1753-07-30, de Johann Erasmus von Senckenberg à Voltaire [François Marie Arouet].

Jeudy 26 il arriva une lettre du Roy de Prusse en date du 21 et aujord'huy il en est arrivé une du 24.

La première sert de réponse à celle du Conseil en date du 9 et la seconde à celle du 5 sans qu'on sache la raison de cette prépostération.

Celle là est une lettre de Chancelerie in folio, pourvue des courtoisies ordinaires, contresignée de Mr. de Finckenstein.

Celle cy est une lettre privée in quarto où le Roy parle au singulier.

Dans la première le Roy ne fait que remercier simplement le Conseil, de ce que, sur les instances de ses Conseillers il a élargi Mr. de Voltaire.

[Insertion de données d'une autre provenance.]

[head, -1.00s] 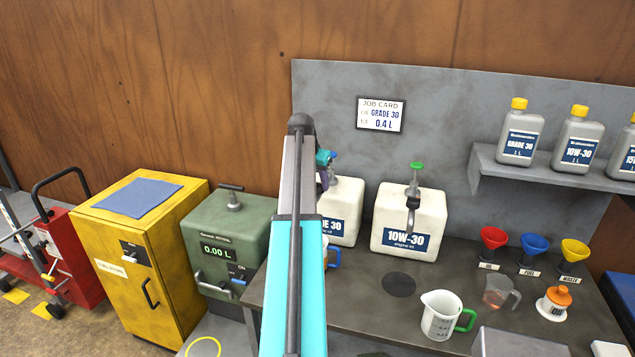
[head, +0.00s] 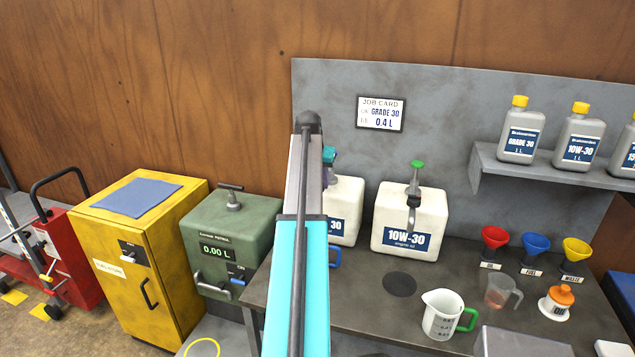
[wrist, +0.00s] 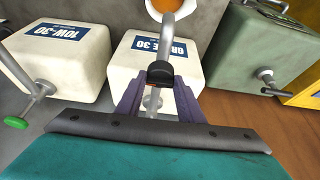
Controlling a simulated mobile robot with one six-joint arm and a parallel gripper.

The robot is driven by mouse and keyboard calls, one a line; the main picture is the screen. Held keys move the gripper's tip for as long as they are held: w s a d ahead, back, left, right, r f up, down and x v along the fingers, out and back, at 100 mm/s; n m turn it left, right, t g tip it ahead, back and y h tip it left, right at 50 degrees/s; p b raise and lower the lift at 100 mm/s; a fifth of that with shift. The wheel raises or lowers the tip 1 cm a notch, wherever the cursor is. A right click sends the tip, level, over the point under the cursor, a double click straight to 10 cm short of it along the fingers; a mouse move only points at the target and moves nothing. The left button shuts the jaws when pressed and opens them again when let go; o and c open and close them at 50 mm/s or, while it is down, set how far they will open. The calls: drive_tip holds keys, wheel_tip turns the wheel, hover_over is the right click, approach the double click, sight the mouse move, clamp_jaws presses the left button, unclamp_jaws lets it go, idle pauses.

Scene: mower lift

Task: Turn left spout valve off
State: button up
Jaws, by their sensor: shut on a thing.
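The left jug, white and labelled GRADE 30 (wrist: 145,84), stands on the bench; in the head view (head: 345,195) my arm hides its left part. Its metal spout (wrist: 182,24) shows in the wrist view with a black collar (wrist: 160,72) at its base. My gripper (wrist: 158,100) has its purple fingers either side of the valve at this collar and is shut on it.
A white 10W-30 jug (head: 408,218) with a green-topped spout stands close to the right. A measuring jug (head: 440,314) stands at the front. The job card (head: 381,114) reads GRADE 30, 0.4 L.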

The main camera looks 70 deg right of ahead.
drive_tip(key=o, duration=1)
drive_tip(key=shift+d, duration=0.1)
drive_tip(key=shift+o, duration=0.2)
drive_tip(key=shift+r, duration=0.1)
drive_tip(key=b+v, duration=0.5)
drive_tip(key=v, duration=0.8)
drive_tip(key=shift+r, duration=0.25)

Dans la seconde le Roy dit, qu'il ne sauroit se persuader, que Freytag eût outrepassé ses ordres en faisant arrêter Madame Denis,

que cependant, supposé même, qu'on eût pris des précautions un peu exactes pour s'assurer de Mr. de Voltaire, il s'étoit luy même attiré ces chagrins, et qu'il étoit juste qu'il payât les fraix de sa prison, ayant violé la parole qu'il avoit donnée au Conseil, de ne pas sortir de La ville.

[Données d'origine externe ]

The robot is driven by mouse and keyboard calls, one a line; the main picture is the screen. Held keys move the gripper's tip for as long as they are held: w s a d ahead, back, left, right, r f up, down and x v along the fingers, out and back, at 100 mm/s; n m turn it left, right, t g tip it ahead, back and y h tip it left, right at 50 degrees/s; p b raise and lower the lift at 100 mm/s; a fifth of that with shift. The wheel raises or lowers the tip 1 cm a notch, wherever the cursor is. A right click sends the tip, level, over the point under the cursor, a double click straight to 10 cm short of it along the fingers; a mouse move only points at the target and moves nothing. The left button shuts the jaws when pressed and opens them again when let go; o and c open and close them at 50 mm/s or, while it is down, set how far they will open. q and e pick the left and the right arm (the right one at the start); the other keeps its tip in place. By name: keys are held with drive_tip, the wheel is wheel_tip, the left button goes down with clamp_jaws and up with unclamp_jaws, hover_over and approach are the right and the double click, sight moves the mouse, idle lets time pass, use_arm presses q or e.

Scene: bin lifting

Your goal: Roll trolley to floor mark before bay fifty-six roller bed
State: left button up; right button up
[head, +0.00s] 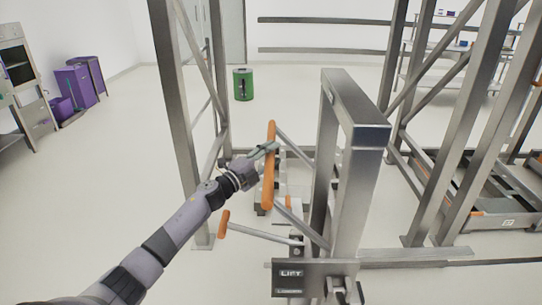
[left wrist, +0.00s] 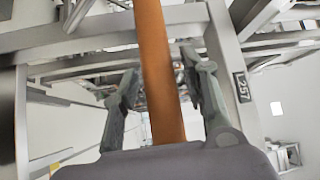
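The trolley is a grey metal lift frame (head: 352,110) with a "LIFT" panel (head: 312,278) low in front. It carries an upright orange handle bar (head: 268,185), and a second orange grip (head: 223,224) sits lower left. My left gripper (head: 266,150) is at the upper part of the orange bar. In the left wrist view the orange bar (left wrist: 160,80) runs between the two spread fingers of my left gripper (left wrist: 160,65), with gaps on both sides. My right gripper is not in view. I cannot make out the floor mark or a bay fifty-six label.
Tall metal rack posts (head: 182,110) stand left and right of the trolley. A low frame (head: 480,190) lies at right. A green bin (head: 243,84) stands behind; purple bins (head: 75,87) stand far left. A plate (left wrist: 242,87) seems to read 257. Left floor is clear.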

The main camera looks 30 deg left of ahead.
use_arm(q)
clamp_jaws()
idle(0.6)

Le Roy ajoute en propres termes: Ne vous mettez aucunement en peine, de ce qui pourra arriver de cette affaire. De quelque protection qu'il se vante, il est trop certain, que pour plus d'une faute il ne sauroit rentrer dans sa patrie.

Il est visible que non seulement le Roy a été abusé par rapport à L'engagement de Mr. de Voltaire et comme il n'y a ni réponse aux plaintes du Conseil, ni mention des deniers enlevez il paroit assez que le Roy, peut-être mal informé sur les détails, sans approuver ouvertement la conduite de ses Agens, est bien ayse de ne la pas désapprouver.

Il en résultera sans faute que le Conseil sera sourd à tout ce qui pourra luy être représenté et qu'il ne se mêlera plus du tout de cette affaire.